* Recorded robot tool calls
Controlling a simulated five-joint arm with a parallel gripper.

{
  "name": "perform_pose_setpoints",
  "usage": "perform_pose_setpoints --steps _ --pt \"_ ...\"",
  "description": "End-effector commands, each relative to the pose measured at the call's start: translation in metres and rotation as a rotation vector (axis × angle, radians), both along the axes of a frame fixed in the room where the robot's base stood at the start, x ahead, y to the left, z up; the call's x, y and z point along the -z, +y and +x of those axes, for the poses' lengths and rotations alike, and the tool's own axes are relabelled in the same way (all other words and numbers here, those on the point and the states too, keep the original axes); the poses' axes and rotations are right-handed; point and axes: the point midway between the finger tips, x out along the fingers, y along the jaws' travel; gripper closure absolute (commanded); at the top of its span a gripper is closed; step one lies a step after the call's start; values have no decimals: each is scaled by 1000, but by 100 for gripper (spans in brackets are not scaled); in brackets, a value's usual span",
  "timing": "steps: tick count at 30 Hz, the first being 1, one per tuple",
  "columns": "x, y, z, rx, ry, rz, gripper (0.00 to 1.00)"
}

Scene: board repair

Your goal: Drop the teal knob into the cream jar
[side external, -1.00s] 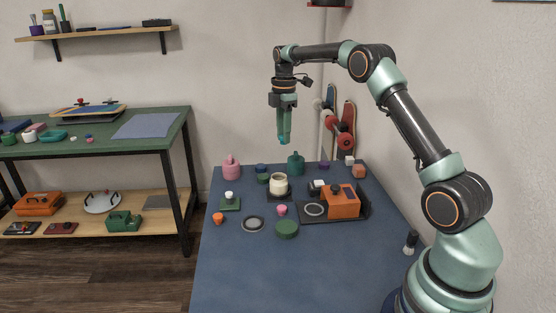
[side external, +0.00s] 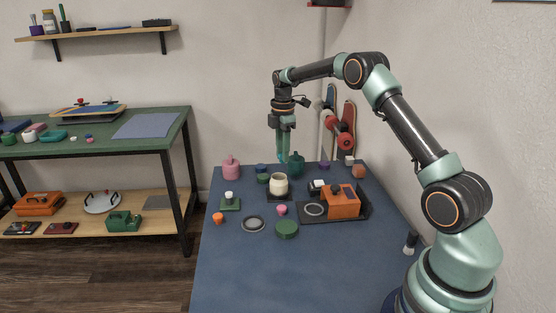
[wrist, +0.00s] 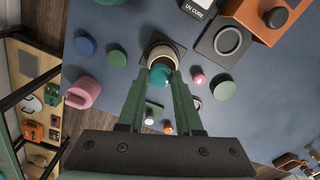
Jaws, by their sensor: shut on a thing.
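My gripper (side external: 283,154) points straight down above the cream jar (side external: 279,185) in the side view, and its green fingers are shut on the teal knob (wrist: 159,78). In the wrist view the knob sits between the fingertips (wrist: 160,86), just in front of the jar's open mouth. The cream jar also shows in the wrist view (wrist: 159,52), partly covered by the knob, on a dark square base. In the side view the knob is small at the fingertips, with a gap between it and the jar's rim.
A pink pot (side external: 231,170) and a teal pot (side external: 296,165) stand behind the jar. An orange box (side external: 341,203) sits on a black tray to the right. A pink knob (side external: 282,210), a green disc (side external: 287,229) and a grey ring (side external: 253,224) lie in front. The near blue tabletop is clear.

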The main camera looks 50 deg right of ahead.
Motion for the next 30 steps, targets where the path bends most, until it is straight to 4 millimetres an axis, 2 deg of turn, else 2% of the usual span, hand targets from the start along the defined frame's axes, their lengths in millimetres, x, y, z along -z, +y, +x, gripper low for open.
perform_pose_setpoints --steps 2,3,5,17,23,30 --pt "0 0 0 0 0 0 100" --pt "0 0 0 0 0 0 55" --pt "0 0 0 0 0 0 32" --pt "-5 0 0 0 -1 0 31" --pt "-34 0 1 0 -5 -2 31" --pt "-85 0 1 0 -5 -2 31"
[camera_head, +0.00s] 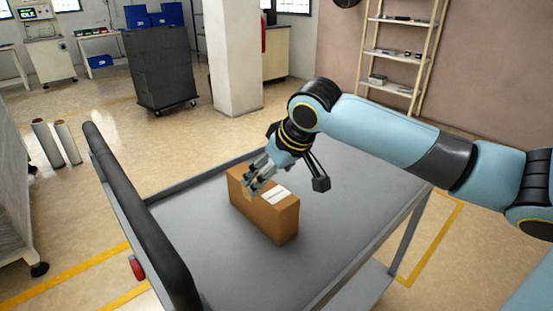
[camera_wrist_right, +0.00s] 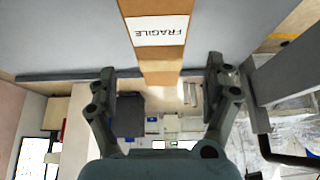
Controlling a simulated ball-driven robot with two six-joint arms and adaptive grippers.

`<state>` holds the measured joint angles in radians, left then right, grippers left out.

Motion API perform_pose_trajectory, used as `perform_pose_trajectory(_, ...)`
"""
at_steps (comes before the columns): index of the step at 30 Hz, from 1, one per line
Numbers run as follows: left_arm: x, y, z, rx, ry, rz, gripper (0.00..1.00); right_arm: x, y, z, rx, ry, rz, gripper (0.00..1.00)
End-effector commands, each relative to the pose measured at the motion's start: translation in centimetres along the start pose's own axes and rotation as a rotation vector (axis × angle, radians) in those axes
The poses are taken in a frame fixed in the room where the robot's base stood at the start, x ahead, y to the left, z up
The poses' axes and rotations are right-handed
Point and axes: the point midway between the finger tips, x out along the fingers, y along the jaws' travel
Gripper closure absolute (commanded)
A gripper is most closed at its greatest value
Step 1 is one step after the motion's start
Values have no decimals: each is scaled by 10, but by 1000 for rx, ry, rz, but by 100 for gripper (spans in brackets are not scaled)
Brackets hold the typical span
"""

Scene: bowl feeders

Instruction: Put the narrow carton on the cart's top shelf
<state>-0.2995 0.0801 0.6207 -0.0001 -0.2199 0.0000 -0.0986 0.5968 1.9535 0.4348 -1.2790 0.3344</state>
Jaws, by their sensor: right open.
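The narrow brown carton (camera_head: 264,210) rests on the grey top shelf (camera_head: 203,245) of the cart, long and low, with a white label on its upper face. In the right wrist view the carton (camera_wrist_right: 160,66) runs down from the top edge, and its label reads FRAGILE. My right gripper (camera_head: 252,180) is at the carton's far left end in the head view, partly covering it. In the wrist view the gripper (camera_wrist_right: 162,78) is open, one finger on each side of the carton's end with a gap at both. My left gripper is not in view.
The cart's black push handle (camera_head: 140,215) stands along the left side. The shelf has a low raised rim and clear room around the carton. A white pillar (camera_head: 236,60), a dark wheeled cabinet (camera_head: 158,68) and a shelf rack (camera_head: 400,55) stand farther back.

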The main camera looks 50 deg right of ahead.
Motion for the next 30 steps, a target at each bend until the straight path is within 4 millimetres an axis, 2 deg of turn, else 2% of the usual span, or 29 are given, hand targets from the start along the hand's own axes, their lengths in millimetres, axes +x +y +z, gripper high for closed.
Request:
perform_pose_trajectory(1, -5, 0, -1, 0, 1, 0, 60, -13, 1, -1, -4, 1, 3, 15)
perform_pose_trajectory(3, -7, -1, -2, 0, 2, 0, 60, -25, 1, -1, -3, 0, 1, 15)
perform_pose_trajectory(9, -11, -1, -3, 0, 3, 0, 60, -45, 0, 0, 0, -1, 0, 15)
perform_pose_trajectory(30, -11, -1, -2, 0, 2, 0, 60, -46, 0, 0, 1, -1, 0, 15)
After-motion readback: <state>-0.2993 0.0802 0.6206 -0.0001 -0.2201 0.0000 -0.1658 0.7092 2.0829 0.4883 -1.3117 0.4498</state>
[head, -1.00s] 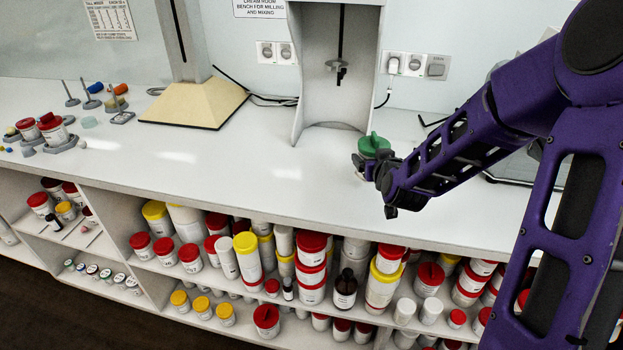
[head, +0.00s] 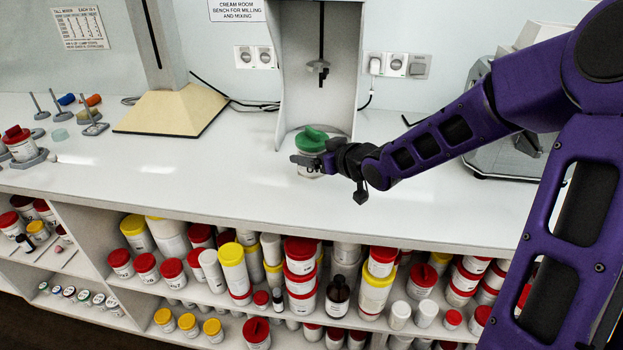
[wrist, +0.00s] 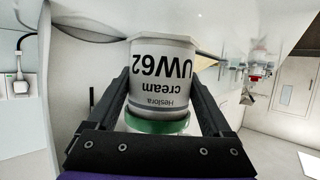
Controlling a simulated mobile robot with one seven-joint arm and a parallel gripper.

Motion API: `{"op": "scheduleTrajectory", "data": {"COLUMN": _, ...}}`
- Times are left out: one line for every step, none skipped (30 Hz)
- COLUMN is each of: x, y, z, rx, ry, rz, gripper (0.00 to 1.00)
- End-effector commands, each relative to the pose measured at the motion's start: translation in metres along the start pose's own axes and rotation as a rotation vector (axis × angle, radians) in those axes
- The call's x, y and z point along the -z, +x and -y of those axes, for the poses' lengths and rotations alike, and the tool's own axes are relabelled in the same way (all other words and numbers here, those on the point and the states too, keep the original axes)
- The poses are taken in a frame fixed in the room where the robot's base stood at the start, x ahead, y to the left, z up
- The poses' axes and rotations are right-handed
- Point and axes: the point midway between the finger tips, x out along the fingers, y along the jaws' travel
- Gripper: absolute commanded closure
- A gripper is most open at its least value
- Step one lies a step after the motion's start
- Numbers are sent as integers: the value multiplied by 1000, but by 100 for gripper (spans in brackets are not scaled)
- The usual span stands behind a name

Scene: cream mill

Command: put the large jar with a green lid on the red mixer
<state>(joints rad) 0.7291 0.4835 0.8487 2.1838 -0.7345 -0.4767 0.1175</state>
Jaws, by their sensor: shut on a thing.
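The large jar has a white body labelled "Heslora cream UW62" (wrist: 165,75) and a green lid (head: 311,138). My gripper (head: 308,163) is shut on it from the right in the head view, with the lid up. The jar is over the bench, in front of the white stand-mounted mixer (head: 341,75). I cannot tell whether its bottom touches the bench. I cannot make out a red mixer.
A cream-coloured stand base (head: 170,110) is at the back left. A grey machine (head: 510,150) stands behind my arm. Shelves below hold several jars. The bench (head: 180,170) is clear between.

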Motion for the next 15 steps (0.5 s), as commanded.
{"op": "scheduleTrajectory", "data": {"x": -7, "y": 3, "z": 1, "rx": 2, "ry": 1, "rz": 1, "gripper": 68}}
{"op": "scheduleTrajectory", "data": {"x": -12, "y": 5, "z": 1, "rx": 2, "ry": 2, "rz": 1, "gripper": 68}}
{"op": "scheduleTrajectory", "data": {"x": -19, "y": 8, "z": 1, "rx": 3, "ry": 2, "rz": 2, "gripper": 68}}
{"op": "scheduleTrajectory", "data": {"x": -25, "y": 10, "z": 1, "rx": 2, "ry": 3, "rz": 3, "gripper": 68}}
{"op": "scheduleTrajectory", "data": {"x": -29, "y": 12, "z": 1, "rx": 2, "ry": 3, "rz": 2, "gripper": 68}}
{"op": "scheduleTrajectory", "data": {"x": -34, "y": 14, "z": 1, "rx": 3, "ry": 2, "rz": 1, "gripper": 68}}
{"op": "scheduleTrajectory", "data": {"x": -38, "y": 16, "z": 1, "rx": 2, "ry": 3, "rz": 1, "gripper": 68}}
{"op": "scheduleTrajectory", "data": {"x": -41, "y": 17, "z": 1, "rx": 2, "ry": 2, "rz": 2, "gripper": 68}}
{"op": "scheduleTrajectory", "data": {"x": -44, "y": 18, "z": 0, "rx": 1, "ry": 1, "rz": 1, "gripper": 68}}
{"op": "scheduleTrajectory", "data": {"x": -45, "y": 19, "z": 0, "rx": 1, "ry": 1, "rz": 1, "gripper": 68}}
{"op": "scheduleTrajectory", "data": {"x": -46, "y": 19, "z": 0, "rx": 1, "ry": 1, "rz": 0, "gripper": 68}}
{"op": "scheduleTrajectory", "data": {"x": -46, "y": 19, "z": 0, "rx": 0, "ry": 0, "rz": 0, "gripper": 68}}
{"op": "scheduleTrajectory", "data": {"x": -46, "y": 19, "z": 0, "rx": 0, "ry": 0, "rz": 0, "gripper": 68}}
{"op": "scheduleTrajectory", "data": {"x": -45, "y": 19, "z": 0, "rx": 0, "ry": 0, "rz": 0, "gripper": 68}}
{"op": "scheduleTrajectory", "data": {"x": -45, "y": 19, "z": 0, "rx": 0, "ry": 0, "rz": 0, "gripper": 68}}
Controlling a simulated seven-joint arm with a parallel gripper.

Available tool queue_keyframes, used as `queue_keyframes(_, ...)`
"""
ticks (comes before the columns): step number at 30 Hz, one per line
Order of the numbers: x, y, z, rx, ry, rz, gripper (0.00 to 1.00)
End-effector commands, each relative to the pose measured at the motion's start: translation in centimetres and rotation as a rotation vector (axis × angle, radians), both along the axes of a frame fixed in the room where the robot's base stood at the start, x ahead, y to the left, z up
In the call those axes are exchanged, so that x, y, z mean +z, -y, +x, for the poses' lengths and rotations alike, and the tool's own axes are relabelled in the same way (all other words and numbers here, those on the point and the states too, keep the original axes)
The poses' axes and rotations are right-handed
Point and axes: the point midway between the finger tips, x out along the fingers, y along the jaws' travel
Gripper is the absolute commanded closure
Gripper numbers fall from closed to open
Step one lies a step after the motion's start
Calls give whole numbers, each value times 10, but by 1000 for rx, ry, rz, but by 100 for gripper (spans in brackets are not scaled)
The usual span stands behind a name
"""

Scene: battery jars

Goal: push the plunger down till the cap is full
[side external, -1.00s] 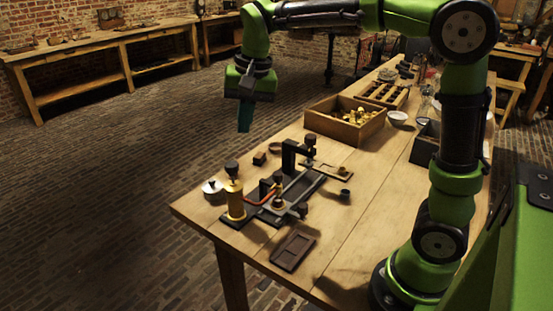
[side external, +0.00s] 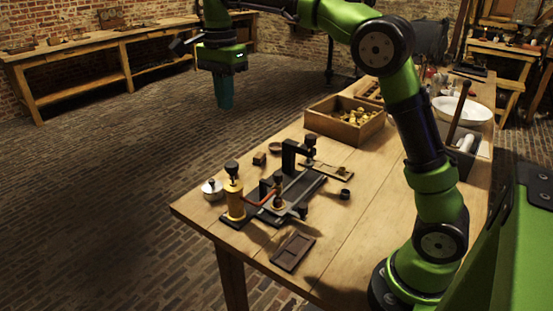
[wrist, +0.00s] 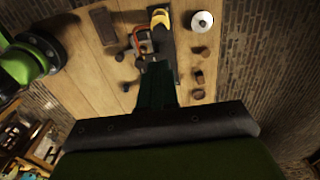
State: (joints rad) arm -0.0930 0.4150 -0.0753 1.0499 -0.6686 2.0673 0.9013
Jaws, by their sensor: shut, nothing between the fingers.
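A brass cylinder (side external: 235,203) with a dark knob on top (side external: 232,168), which looks like the plunger, stands upright at the near left of the workbench. A copper-red tube (side external: 259,198) runs from it to a dark fixture (side external: 297,191) with a small brass piece (side external: 278,200) on it. I cannot tell how full the cap is. My gripper (side external: 224,106) is shut and empty, high in the air beyond the bench's left edge, pointing down, well apart from the cylinder. In the wrist view the shut fingers (wrist: 157,90) cover part of the fixture; the brass cylinder (wrist: 161,20) shows above them.
A wooden box of brass parts (side external: 345,122) stands behind the fixture. A lidded silver pot (side external: 212,190) is beside the cylinder. A dark tray (side external: 293,251) lies in front. A white bowl (side external: 462,110) is at the back right.

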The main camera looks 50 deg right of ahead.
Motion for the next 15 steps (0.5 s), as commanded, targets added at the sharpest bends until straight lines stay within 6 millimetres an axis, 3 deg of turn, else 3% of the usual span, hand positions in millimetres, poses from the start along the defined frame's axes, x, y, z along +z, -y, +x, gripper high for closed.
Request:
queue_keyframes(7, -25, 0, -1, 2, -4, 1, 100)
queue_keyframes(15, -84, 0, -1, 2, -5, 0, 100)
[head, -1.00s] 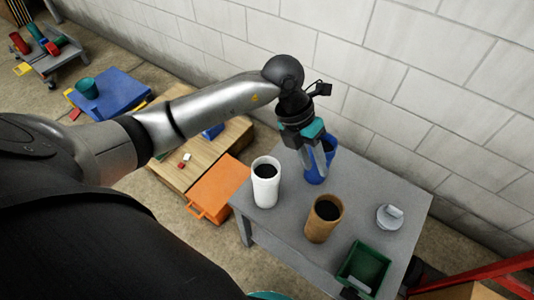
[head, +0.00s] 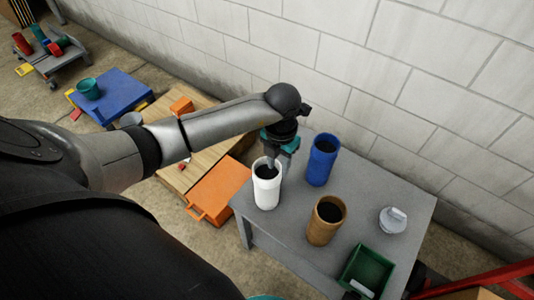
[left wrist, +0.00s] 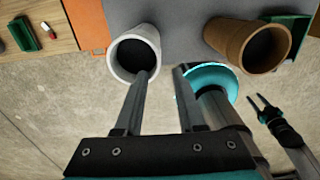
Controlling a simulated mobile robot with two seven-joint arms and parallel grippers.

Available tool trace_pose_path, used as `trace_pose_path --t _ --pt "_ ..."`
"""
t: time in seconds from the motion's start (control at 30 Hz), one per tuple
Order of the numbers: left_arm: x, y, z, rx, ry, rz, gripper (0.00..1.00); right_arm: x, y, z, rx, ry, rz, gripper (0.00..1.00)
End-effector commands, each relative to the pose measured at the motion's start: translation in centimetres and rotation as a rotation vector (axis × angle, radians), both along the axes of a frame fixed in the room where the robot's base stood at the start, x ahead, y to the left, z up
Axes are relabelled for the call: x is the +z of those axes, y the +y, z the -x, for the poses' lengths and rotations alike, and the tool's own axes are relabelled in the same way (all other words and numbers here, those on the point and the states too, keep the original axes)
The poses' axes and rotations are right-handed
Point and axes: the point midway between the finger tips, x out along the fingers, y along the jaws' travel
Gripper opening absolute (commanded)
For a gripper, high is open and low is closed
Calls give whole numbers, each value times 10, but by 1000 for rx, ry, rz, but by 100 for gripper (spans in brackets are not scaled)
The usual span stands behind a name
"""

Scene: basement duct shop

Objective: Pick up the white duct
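The white duct (head: 267,192) stands upright on the grey table, with its dark round opening facing up. It also shows in the left wrist view (left wrist: 122,66). My left gripper (head: 269,164) is over the duct's rim, pointing down.
On the grey table (head: 285,228) stand a blue duct (head: 321,164), a brown duct (head: 325,228), a grey lidded item (head: 393,219) and a green bin (head: 364,270). An orange case (head: 219,190) lies left of the table. A block wall (head: 420,90) runs behind.

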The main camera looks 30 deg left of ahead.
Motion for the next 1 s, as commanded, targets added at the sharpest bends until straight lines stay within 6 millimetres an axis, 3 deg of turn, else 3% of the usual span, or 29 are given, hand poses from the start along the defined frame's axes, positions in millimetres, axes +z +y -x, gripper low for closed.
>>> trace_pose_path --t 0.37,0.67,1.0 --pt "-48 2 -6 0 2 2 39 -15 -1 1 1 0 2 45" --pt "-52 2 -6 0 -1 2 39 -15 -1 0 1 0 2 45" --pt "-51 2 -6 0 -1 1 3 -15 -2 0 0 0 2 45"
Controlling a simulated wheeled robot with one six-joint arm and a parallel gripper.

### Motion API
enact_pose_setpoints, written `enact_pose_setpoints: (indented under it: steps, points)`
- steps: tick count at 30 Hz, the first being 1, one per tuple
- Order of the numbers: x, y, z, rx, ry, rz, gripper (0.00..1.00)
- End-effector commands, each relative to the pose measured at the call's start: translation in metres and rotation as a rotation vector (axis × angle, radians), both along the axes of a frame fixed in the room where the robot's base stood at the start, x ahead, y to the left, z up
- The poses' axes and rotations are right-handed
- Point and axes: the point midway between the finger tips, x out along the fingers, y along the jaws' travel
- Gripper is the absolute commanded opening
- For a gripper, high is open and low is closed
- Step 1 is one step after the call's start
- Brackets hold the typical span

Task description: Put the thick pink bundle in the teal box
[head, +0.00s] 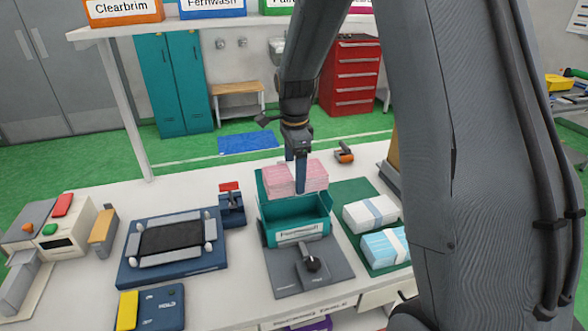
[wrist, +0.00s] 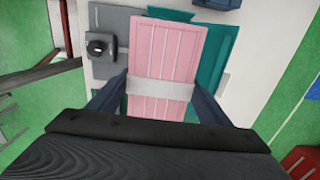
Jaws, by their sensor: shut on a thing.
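The thick pink bundle (head: 281,179) has a pale band around its middle and is gripped between the fingers of my gripper (head: 300,172). In the wrist view the pink bundle (wrist: 165,60) lies between the two fingers of my gripper (wrist: 160,98), with its white band at the fingertips. The teal box (head: 280,232) is open at the top and has a label on its front. The bundle is over the back part of the box; whether it touches the box cannot be told. In the wrist view the bundle hides much of the teal box (wrist: 212,75).
A green mat (head: 348,190) to the right carries a white bundle (head: 371,212) and a blue bundle (head: 384,248). A grey fixture with a black knob (head: 312,264) is in front of the box. A dark blue frame (head: 172,250) stands to the left.

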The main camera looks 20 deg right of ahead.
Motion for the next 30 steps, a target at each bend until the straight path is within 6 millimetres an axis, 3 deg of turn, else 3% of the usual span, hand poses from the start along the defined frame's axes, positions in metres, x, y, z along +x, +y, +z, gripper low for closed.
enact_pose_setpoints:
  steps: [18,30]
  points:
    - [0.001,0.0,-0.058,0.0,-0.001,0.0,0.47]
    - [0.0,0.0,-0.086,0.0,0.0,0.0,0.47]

* WHAT YOU ARE ASKED TO DO
Out of the material above, gather each line where "columns" appears.

* REPLY TO THE TASK
  "columns": "x, y, z, rx, ry, rz, gripper (0.00 to 1.00)"
at_steps (comes before the columns): index of the step at 30 Hz, from 1, one per line
ticks (comes before the columns): step number at 30 Hz, one per line

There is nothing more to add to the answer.